Ce recours à un savoir complexe vise à déconstruire/reconstruire une série de mots et concepts objectivant et essentialisant certaines réalités. Le chercheur originaire de Jamaïque est animé par une volonté de produire un savoir critique en tant que pratique et de réfléchir aux conditions d’émergence d’une contre hégémonie. Stuart Hall s’est ainsi approprié l’injonction gramscienne selon laquelle « l’intellectuel organique doit s’engager philosophiquement jusqu’au bout de l’entreprise, dotée du savoir le plus pointu possible »2. Pour le chercheur engagé, le but est nécessairement de « transmettre des savoirs, au moyen de la fonction intellectuelle à ceux qui n’appartiennent pas, de profession, à la classe intellectuelle »3.

Cet engagement de Stuart Hall, qui se matérialisera notamment par sa proximité avec la New Left, doit être compris en regard du parcours de Hall.

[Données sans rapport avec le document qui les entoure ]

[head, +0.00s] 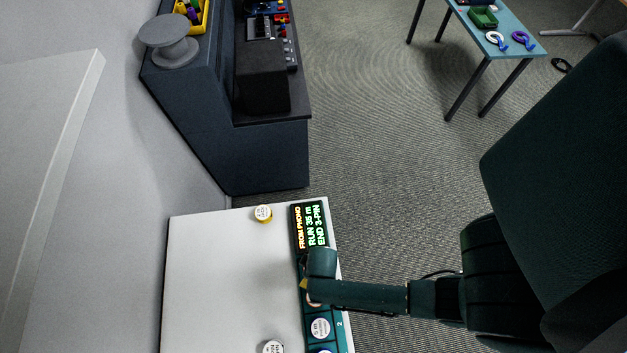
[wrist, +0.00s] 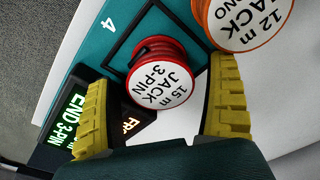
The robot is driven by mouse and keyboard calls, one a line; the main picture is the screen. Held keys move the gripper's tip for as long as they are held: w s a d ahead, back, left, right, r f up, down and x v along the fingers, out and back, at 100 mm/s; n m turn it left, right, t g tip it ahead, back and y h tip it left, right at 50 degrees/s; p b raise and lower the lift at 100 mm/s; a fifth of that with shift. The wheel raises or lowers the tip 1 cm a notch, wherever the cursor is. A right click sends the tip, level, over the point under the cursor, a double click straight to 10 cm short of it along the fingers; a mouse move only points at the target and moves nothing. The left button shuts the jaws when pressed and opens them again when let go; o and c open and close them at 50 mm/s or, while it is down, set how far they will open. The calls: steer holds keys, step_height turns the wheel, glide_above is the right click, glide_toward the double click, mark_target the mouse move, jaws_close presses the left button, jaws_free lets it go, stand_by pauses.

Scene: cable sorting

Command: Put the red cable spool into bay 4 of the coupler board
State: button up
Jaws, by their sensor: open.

Né en 1932 à Kingston, le chercheur a été particulièrement marqué par l’expérience coloniale britannique qui a imposé le capitalisme en Jamaïque. En 1951, il quitte son pays d’origine pour suivre des études à Oxford où il se joindra notamment aux milieux militants de gauche. Dès lors, celui-ci décidera, au sein du mouvement des Cultural Studies (CS), de se pencher sur les « cultures » méprisées par certaines élites, notamment universitaires. Débute alors une longue carrière en Angleterre où il observera différents mouvements comme l’émergence et l’avènement du Thatchérisme qu'il considère comme un « populisme autoritaire » – les « news times » – où l’arrivée au pouvoir des travaillistes porteurs de la « social-démocratie », le tout dans un contexte postcolonial et néo-libéral d’accélération de la mondialisation qui génère une redéfinition des identités et une érosion des État-Nations.

 

L’aventure des Cultural Studies : la légitimation de la culture populaire

Appelé par Hoggart en 1964, Stuart Hall décide donc de rejoindre l’aventure CS entamée par E. P. Thompson, Richard Hoggart et Raymond Williams. Il prendra d’ailleurs en 1968 la direction du Centre for Contemporary Cultural Studies (CCCS) à Birmingham et sera un promoteur très actif de ce mouvement. Les CS partent notamment d’une critique du « réductionnisme économique » de Marx qui génèrerait un essentialisme de classe et ferait de l’idéologie la simple résultante des rapports de force économiques. Pour les membres de ce mouvement intellectuel, il s’agit de réactualiser la pensée marxiste en insérant des aspects fondamentaux délaissés par cette dernière, à commencer par la culture. Le renouvellement proposé par les CS va permettre de repenser la formation des inégalités « non économiques », notamment celles ayant un fondement culturel, comme le sexe et la race.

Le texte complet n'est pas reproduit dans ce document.